Sydney's summers are very prettily bookended with purple showers. In spring (November usually) backyards throughout the city shimmer with the pale-purple blooms of magnificent, spreading jacaranda trees. And now, in autumn, it's the turn of the tibouchinas to provide a similar carnival of colour to farewell the summer. You can find tibouchinas in bloom in virtually every street here right now, and their version of purple is a stronger, bolder, more tropical hue, and the plants themselves are a fair bit smaller than the stately jacarandas.
The problem for me is that until now, I have run out of space in my garden and don't have anywhere to plant a tibouchina, but now all that has changed. A very small dwarf form has just been launched on the market, and I just planted one this morning. And my darling wife Pammy is so very pleased about all this, as it's another one of 'her' plants in our garden.
If some of you are saying to yourself "Tibouchina, never heard of them" perhaps their former name of Lasiandra might ring a bell? Like the jacarandas, tibouchinas are also originally from South America, but they are very much at home here in Sydney's warm climate, and they love things to get even warmer, thriving all along the subtropical coastline up to Brisbane and beyond.
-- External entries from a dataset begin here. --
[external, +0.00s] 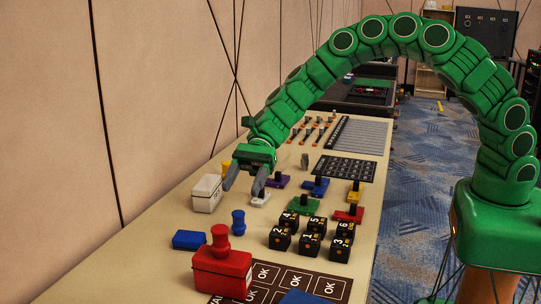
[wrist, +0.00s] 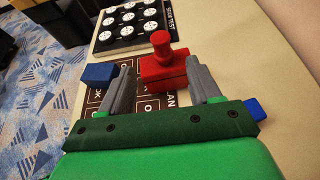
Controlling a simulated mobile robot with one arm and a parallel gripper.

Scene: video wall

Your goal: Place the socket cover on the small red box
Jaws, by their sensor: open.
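The small red box (external: 222,277) stands at the near left of the long table, with a red knob-shaped piece (external: 220,240) upright on its lid. In the wrist view the red box (wrist: 163,75) appears in the gap between the fingers, beyond their tips. My gripper (external: 243,191) is open and empty above the table, well behind the red box in the external view. A white box (external: 206,196) is at its left, and a small white base (external: 260,198) is below its right finger. I cannot tell which object is the socket cover.
Several black numbered cubes (external: 311,243) and coloured bases stand to the right. An OK-marked panel (external: 330,288) lies in front. The wall borders the table's left.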

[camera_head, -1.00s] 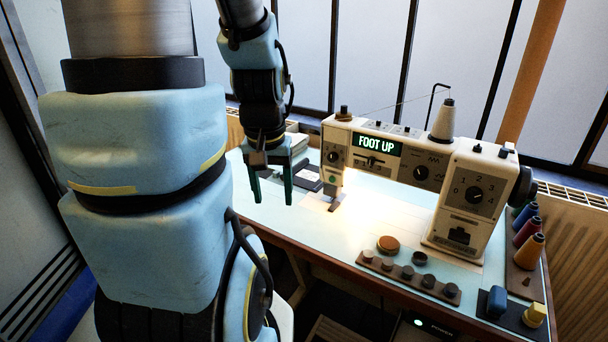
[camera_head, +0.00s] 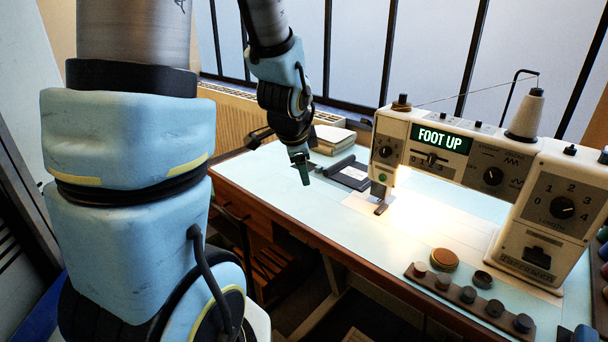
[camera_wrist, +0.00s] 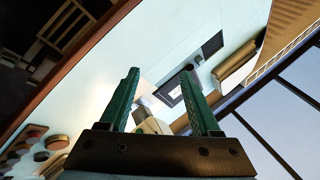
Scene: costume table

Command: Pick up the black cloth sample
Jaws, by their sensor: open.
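My gripper (camera_head: 302,172) is open and empty, above the left part of the sewing table. Its two green fingers also show in the wrist view (camera_wrist: 160,72), well apart. A dark flat piece with a pale mark (camera_head: 352,175) lies on the table right of my gripper, with a dark roll-like edge (camera_head: 338,164) beside it. The wrist view shows a plain dark rectangle (camera_wrist: 212,43) and a pale-marked dark piece (camera_wrist: 172,92). Which one is the black cloth sample, I cannot tell.
A sewing machine (camera_head: 470,180) with a "FOOT UP" display stands right of the dark pieces. A pale stack of books or pads (camera_head: 330,139) lies behind them. A row of round knobs (camera_head: 468,294) sits at the front right. The table (camera_head: 300,215) is clear in front of the pieces.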

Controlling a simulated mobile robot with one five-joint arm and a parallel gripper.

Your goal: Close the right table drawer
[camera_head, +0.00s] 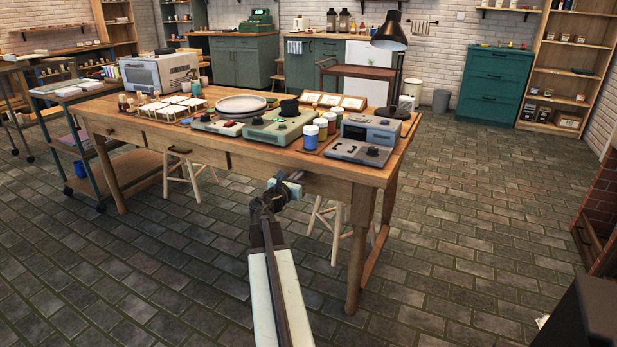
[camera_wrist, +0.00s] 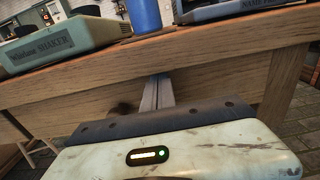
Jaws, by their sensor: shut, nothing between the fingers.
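The wooden table (camera_head: 225,157) stands ahead, with drawer fronts under its top. The right drawer (camera_head: 325,187) is at the right part of the table's front edge, partly hidden behind my gripper. My gripper (camera_head: 288,184) is in front of this drawer front, its fingers shut and empty. In the wrist view, the shut fingers (camera_wrist: 158,92) point at the wooden drawer front (camera_wrist: 215,82), just below the table's edge. They look touching or very close; I cannot tell which. The front looks about flush with the table's face. A dark round blur beside the fingers may be its handle.
Paint jars (camera_head: 311,136), a green shaker (camera_head: 279,127) and a black lamp (camera_head: 389,45) stand on the tabletop. A stool (camera_head: 325,220) is under the table.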

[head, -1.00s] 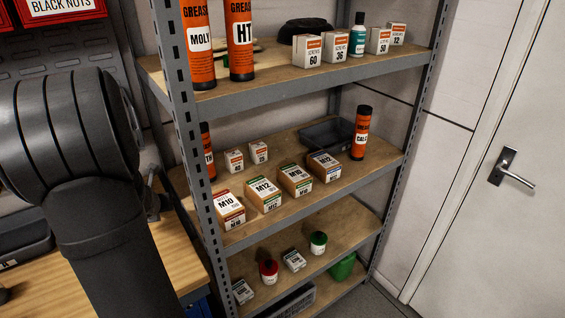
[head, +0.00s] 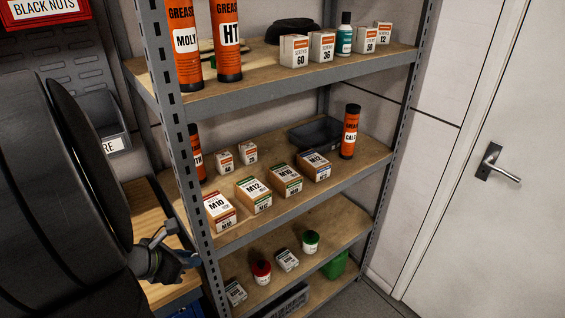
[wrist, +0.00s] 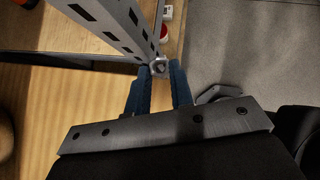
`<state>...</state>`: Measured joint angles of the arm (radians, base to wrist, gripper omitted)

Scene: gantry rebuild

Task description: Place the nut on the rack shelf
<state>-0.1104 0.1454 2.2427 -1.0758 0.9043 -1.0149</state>
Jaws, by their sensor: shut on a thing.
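In the wrist view the nut (wrist: 158,66) is a small grey metal piece with a hole, held at the tips of the blue fingers of my gripper (wrist: 159,75). In the head view my gripper (head: 192,260) is at lower left, just left of the rack's front left post; the nut is too small to make out there. The rack is a grey metal frame with several wooden shelves, and its middle shelf (head: 295,213) bears several boxes. In the wrist view the perforated rack post (wrist: 117,22) runs close by the nut; I cannot tell whether they touch.
A wooden workbench (head: 145,205) lies left of the rack. Labelled boxes such as the M10 box (head: 219,209) stand along the middle shelf's front, with a dark tray (head: 315,133) behind. The upper shelf holds orange grease tubes (head: 228,40). A white door (head: 490,210) is at right.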

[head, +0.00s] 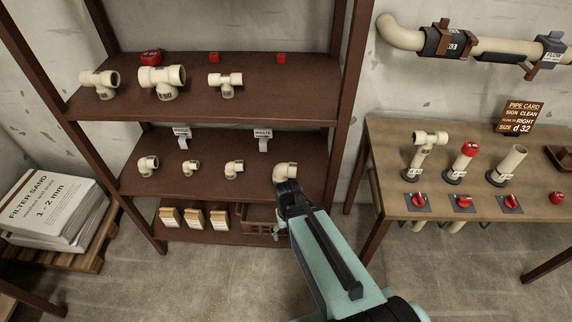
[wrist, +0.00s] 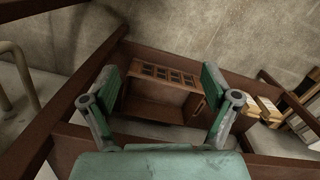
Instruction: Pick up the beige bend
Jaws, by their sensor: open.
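Several beige bends sit in a row on the middle shelf in the head view: a larger one (head: 148,165) at the left, a small one (head: 190,168), another (head: 234,169), and one at the right end (head: 286,171). My gripper (head: 286,188) is at the shelf's front edge and overlaps the lower part of the right-end bend in the picture; I cannot tell whether they touch. In the wrist view my gripper (wrist: 161,75) has its fingers wide apart with no bend between them. No bend shows in the wrist view.
The brown shelf rack (head: 215,188) has beige tees (head: 162,80) on top and small boxes (head: 193,217) below. A brown crate (wrist: 160,90) lies beyond my fingers. A workbench (head: 385,140) with pipe stubs and red valves stands right. Filter sand bags (head: 50,205) lie left.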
When in bloom, the trees are virtually covered in these simple, open blooms which are about two to three inches across.
This one belongs to my neighbour across the road and it's the typical size you see here, about 3-5 metres tall on average, but some species can grow a fair bit bigger, say 8-10 metres, in an ideal spot.
While jacarandas are a popular street tree in many cities and towns here in Australia and also overseas (eg, Pretoria in South Africa), tibouchinas are not used so often in this way, but about two suburbs away from me there is one street lined with tibouchinas, and this is how it looked this morning. It's no wonder Pammy likes these plants, but we just don't have space for even one extra 4 metre tall tree. And then I worked on an article in our magazine about the new dwarf tibouchinas, and when Pam saw little 'Groovy Baby', that was it. We were getting one.
This is such a new release that it's only coming out in limited numbers this autumn, and more are scheduled to be produced in time for next spring. In fact, none of our local nurseries had even heard of it, but I tracked down the supplier, spoke to the sales guy, gave his details to our local nursery, waited two weeks, paid $10.95 for it on Thursday, and I planted it today.
'Groovy Baby' promises to grow just 60cm (two feet) tall and 80cm wide, but I don't trust or believe plant labels, and so I am hoping it might even stretch to 80cm tall and 1m wide if I look after it very well. There are other dwarf tibouchinas around here in Australia, such as 'Jules' which reaches about 1 metre tall (but often exceeds that) and the new Jazzie and Carol Lyn, both of which are a bit larger than Jules (about 1.5 to 2m). All of them would be too big for the spot I have available.
Planting was easy, but I do have one or two little planting tips for shrubs which might be useful to someone about to plant a shrub or tree.
1. Don't add anything to the planting hole: no fertiliser, no compost, nothing. Sometimes too much fertiliser can burn tender young plant roots, but at other times an over-fertilised planting hole simply stops the roots from growing down and out in search of food. If roots are already surrounded by food, why go elsewhere?
2. The ideal size for a planting hole is the same depth of the pot's root ball (in this case about 6-8 inches) but at least twice as wide as the pot's root ball. So, don't dig too deep but by all means loosen all the soil around the plant, get rid of rocks, weeds etc.
3. Don't cover over the existing root-ball's soil surface with any more soil. Try to get the plant into the ground so its soil surface is the same as the surrounding soil.
Having managed all that, I watered the plant in well with a watering can mixture of a seaweed solution (in this case, Seasol), then I mulched the whole area. I won't be feeding the plant at all until it shows some signs of growth. At that point I'll give it some slow-release fertiliser. It has a few flower buds on it, so we're hoping for a early splotch or two of purple from our little 'Groovy Baby'.
And right now, when I say 'little' I mean teeny weeny. When it grows up it's going to fill that space, and so my job will be to regularly trim back the ever-encroaching grevillea on the left, and the thyme motherlode that's just barely visible on the right, to give Groovy Baby the space to get going.
Autumn is probably the very best time to plant things here in Sydney. It's a mild season and the soil is warm, so plants settle in well. Later on, our winters are mercifully mild and so by the time spring comes around I am hoping Groovy Baby will really get growing, and by this time next year Pammy will finally have that dazzling purple patch she has waited for so long.